───── Extracted records ─────

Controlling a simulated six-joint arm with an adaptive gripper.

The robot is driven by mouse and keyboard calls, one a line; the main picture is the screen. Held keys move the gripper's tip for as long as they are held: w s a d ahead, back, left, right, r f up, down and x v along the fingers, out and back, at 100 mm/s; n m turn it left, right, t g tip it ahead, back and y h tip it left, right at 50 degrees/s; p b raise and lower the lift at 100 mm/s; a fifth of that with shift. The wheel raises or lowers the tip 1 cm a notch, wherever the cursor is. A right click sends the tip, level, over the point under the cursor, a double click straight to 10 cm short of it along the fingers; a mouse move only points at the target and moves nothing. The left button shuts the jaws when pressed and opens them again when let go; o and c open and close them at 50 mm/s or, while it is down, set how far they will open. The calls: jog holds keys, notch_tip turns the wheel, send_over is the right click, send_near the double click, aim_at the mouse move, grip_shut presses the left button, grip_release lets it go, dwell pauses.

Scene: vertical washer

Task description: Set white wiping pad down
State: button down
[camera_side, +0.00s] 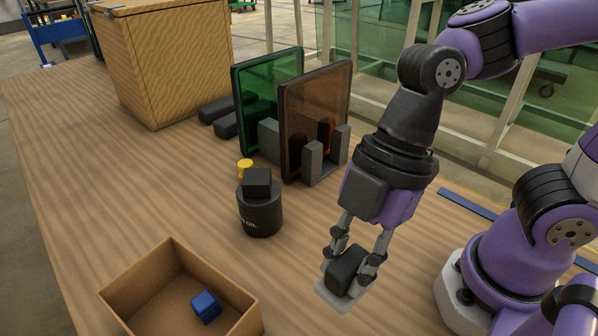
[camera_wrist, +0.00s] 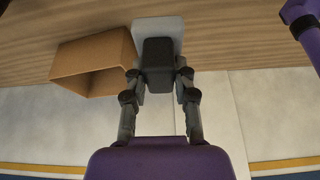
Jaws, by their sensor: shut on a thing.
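The white wiping pad is a flat pale plate (camera_side: 335,294) with a dark block-shaped handle (camera_side: 346,268) on top. My gripper (camera_side: 352,262) is shut on the dark handle, with one finger on each side. The pad is under the handle, low over the front right of the wooden table; I cannot tell whether it touches the surface. In the wrist view the handle (camera_wrist: 157,66) sits between the fingers and the pad's pale plate (camera_wrist: 158,30) shows beyond it.
An open cardboard box (camera_side: 240,325) with a blue block (camera_side: 205,307) stands at the front left. A black canister (camera_side: 260,213) stands behind the pad. A green panel (camera_side: 268,105) and a brown panel (camera_side: 313,115) stand in grey holders farther back. A wooden crate (camera_side: 175,65) is back left.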

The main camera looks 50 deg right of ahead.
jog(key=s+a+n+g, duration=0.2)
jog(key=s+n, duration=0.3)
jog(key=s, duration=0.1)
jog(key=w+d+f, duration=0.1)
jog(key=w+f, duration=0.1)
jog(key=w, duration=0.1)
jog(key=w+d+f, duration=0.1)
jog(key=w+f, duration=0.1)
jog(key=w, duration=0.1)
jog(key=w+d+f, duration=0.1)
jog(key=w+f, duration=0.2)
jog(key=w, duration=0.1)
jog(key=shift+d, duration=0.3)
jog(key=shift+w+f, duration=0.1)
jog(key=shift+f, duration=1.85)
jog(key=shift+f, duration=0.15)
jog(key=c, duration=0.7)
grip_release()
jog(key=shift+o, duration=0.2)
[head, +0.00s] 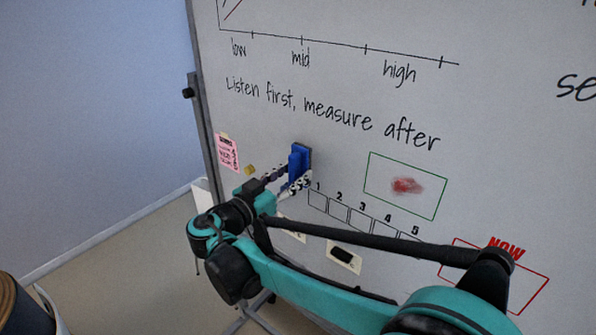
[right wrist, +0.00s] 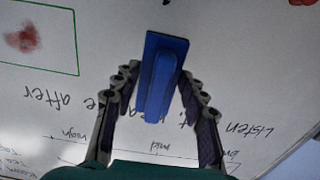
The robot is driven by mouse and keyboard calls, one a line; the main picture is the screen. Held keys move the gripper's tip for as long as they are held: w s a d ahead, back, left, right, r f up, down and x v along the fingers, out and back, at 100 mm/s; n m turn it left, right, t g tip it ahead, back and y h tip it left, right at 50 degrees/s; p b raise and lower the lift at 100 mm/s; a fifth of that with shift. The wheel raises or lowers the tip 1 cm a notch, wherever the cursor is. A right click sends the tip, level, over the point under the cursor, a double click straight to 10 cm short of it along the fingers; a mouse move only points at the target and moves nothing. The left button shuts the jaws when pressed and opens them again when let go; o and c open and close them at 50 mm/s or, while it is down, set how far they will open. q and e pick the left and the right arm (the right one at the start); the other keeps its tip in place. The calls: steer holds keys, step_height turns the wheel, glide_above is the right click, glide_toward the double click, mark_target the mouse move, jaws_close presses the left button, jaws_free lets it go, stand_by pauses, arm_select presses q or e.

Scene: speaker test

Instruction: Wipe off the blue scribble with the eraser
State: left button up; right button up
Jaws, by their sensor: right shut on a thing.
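My right gripper (head: 287,178) is shut on a blue eraser (head: 299,163) in front of the whiteboard (head: 330,95), just left of the numbered boxes. In the right wrist view the eraser (right wrist: 162,75) sits between the fingers (right wrist: 158,82), its long side pointing away from the wrist. I cannot tell whether its face touches the board. No blue scribble shows in either view. A red smudge (head: 407,186) lies inside a green frame (head: 437,203) to the right of the eraser; it also shows in the right wrist view (right wrist: 22,38). My left gripper is out of view.
A pink note (head: 227,153) and a small yellowish piece (head: 250,170) are at the board's left edge. A row of numbered boxes (head: 338,212) and a red frame (head: 530,290) lie low on the board. My right arm hides part of the lower board.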

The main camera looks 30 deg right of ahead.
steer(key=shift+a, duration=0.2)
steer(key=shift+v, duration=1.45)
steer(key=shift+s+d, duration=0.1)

─────

**Challenge:** Take exactly the lines from the one containing "Scene: speaker test" through the one containing "State: left button up; right button up" in the data above, and output them with nothing added.

**Answer for this exercise:**
Scene: speaker test

Instruction: Wipe off the blue scribble with the eraser
State: left button up; right button up

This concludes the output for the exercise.